Cowboys fans wanted a change. They sure got it. Looking at the snap counts from Thursday’s 31-29 loss to Tampa Bay shows a definite changing of the guard at the team’s hotly-contested linebacker position. First-round pick Micah Parsons was on the field for 78% of the defensive snaps in his first real NFL game. Keanu Neal, who came from Atlanta to reunite with Quinn and switched from safety to linebacker in the process, got 77%, just one less play.
Veterans Jaylon Smith and Leighton Vander Esch, though, each received less than a quarter of the total snaps on defense.
Cowboys defense was on field for 65 snaps Thursday vs. Buccaneers. Snap distribution for linebackers:
Micah Parsons, 51
Keanu Neal, 50
Jaylon Smith, 16 (25%)
Leighton Vander Esch, 14 (22%)
Jabril Cox, 0Parsons and Neal are primary nickel LBs, limiting Smith and LVE’s usage.
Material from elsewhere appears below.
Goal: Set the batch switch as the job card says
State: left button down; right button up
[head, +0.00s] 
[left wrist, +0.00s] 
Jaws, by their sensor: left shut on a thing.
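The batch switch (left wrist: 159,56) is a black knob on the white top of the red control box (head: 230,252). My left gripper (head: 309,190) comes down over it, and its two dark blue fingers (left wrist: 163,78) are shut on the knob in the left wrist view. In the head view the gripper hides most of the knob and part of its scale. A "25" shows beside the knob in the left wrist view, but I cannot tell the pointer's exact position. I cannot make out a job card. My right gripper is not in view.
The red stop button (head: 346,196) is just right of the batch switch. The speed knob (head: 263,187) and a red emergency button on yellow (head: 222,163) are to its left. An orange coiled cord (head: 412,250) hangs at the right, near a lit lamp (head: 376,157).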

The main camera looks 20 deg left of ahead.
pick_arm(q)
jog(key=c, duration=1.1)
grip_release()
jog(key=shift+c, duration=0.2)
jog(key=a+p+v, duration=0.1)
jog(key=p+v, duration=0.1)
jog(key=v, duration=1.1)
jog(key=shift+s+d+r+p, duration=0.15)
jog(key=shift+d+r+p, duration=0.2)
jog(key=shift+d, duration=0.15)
— Michael Gehlken (@GehlkenNFL) September 10, 2021
Were those snap counts- at least in part- simply the appropriate response to what head coach Mike McCarthy likes to call “the ebb and flow of the game?” Undoubtedly. The Bucs threw the ball 50 times in what was expected all along to be an aerial shootout, and Parsons and Neal were listed as the nickel linebackers for Week 1.
“It depends on the game,” McCarthy said Friday. “Game plans are really game-plan specific.”
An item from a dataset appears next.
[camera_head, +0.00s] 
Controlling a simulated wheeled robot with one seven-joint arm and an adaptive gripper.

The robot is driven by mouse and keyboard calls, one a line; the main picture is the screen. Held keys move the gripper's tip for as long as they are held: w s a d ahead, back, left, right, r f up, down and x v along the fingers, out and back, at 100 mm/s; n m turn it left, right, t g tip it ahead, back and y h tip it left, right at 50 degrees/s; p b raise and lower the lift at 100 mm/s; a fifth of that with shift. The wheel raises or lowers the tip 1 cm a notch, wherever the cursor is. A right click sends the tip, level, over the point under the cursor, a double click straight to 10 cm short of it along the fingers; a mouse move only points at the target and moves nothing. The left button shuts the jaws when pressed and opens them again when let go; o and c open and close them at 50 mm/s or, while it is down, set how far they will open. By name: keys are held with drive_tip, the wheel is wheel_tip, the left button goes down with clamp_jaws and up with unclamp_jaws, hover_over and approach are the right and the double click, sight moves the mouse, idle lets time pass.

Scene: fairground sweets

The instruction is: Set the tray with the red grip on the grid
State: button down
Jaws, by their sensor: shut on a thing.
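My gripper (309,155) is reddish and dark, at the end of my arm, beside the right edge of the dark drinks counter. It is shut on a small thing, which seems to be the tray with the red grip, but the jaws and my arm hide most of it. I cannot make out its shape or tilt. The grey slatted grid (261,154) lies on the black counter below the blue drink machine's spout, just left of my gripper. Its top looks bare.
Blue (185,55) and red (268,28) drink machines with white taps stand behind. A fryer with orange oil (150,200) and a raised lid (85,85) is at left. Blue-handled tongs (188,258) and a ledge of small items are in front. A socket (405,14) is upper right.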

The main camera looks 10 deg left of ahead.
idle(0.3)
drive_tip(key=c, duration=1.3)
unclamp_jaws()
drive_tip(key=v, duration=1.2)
And this game plan included 2018’s most-feared linebacker duo in the league sitting on the bench for three-quarters of it. It was a stark reversal of fortunes for both linebackers; Smith played nearly 98% of last year’s defensive snaps and had started 50 straight games before Thursday, and Vander Esch was on the field for 42% of 2020’s snaps, even despite missing much of the season due to injury.
“There’s a lot of potential left in this team,” Parsons told reporters following Thursday’s game. “There’s so much. We’re young, too; we’ve got a mixture of young guys mixed in with the old guys. I think we’ve got a chance to be a really good defense. A damn good defense.”
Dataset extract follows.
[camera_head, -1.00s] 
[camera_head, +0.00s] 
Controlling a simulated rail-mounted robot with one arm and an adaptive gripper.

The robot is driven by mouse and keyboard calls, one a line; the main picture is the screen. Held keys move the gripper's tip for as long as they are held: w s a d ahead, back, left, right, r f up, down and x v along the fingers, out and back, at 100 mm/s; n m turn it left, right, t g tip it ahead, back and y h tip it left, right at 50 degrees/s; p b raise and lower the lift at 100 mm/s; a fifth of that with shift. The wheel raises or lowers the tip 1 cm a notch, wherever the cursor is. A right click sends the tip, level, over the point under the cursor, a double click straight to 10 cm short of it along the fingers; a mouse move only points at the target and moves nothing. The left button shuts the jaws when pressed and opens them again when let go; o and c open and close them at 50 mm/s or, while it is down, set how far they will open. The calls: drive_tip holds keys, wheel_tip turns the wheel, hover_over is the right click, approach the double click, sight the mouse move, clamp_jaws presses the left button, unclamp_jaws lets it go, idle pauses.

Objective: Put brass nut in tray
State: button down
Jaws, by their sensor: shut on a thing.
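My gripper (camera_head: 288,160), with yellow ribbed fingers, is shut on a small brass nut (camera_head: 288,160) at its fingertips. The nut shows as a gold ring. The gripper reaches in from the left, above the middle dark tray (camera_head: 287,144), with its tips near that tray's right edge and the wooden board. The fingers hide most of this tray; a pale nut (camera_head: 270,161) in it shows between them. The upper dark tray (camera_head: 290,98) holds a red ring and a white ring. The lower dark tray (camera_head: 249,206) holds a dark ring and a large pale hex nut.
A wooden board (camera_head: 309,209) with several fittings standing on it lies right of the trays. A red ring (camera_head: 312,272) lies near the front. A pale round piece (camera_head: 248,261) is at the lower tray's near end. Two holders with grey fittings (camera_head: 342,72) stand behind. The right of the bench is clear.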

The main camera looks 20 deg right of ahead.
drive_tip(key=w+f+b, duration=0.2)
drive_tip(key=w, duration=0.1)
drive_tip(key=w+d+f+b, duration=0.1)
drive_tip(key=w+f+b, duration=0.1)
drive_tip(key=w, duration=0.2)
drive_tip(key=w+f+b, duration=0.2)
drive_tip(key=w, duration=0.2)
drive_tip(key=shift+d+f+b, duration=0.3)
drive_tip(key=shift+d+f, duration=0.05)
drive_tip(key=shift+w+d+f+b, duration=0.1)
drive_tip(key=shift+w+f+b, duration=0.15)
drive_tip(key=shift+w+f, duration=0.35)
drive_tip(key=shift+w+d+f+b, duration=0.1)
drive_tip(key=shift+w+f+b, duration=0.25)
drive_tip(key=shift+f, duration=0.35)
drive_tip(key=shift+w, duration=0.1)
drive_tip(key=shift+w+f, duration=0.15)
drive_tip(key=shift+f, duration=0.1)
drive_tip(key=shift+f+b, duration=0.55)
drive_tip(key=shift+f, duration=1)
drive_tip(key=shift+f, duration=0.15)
The old guys. Smith and Vander Esch are just 26 and 25, respectively. But, as he showed in camp, the 22-year-old Parsons seems to play at a different speed, one that renders all other Cowboys defenders in near-slow-motion.
It’s already hard to imagine an offensive game plan- from any opponent- that would put flip the snap counts to have Parsons standing on the sideline watching Smith and Vander Esch resume their former workloads.
McCarthy talked about how the night’s situational approach impacted the veteran pair’s playing time.
“I think they understand, if you just look at the big picture,” the coach explained. “Personally, I can’t speak on their behalf. If they weren’t frustrated, I’d be disappointed. These guys have played a lot of football throughout their whole career. But it’s our focus to be better as a whole as a defense, and frankly, the more players that you play, the better off you’re going to be.”
That means giving the bulk of the snaps to the best player at the position, and it’s taken astonishingly little time in Dallas for Parsons to establish himself as exactly that.
The rookie logged seven tackles Thursday night, with one pass defensed and a quarterback hit in his regular season debut.
“I thought it was a good start for him,” McCarthy said. “I think he’s beyond his years. He’s still a rookie. It’s the first time he played in an NFL game, and also, the communication responsibility that he has to handle: that’s a new experience, I don’t care where you played or how much time you get in the preseason. I thought he got off to a good start.”
But he wasn’t perfect. Brady and the Bucs got him turned around a few times, with at least one national outlet going so far as to suggest- unfairly, it turns out– that Parsons was in over his head.
it’s called ROBOT (roll over and back) technique. The linebacker’s first responsibility is run, and if once he sees pass he backpedals he’ll never get there so he’s taught to turn and run and find crossers. He doesn’t get there but not “completely lost” https://t.co/W3p15M6xQ6
— Chris B. Brown (@smartfootball) September 10, 2021
“He’s got a very bright future,” McCarthy continued on Parsons. “I’m very confident that he’ll continue to grow. I thought he looked comfortable. I liked the way our young guys played. They made some mistakes, and that’s part of it. I’ve done this a lot; I’ve done it throughout my whole coaching career. We’ve always played young guys going back to ‘06, and you have to swallow hard sometimes because they get in spots and it may not be clean for them. They’re a step slow. So, you have some of that. But our young guys are into the game. It wasn’t too big for anybody. I loved the way they went about it. And that’s the first step.”
As for the rookie, he says he’s too focused on his job to be thinking about whose snaps he might be taking away.
“I’m thinking about what I can do to get off the field, what I can do to create a turnover and impact,” Parsons told reporters after the Week 1 loss. “Just doing my one-eleventh on that field and doing exceptionally good at it. That’s what I’m thinking about. Not letting those guys down, because I know when they’re out there, I want them to do the same thing.”
But if the Cowboys’ Week 1 usage of Parsons is any indication, those guys may not be out there all that often anymore.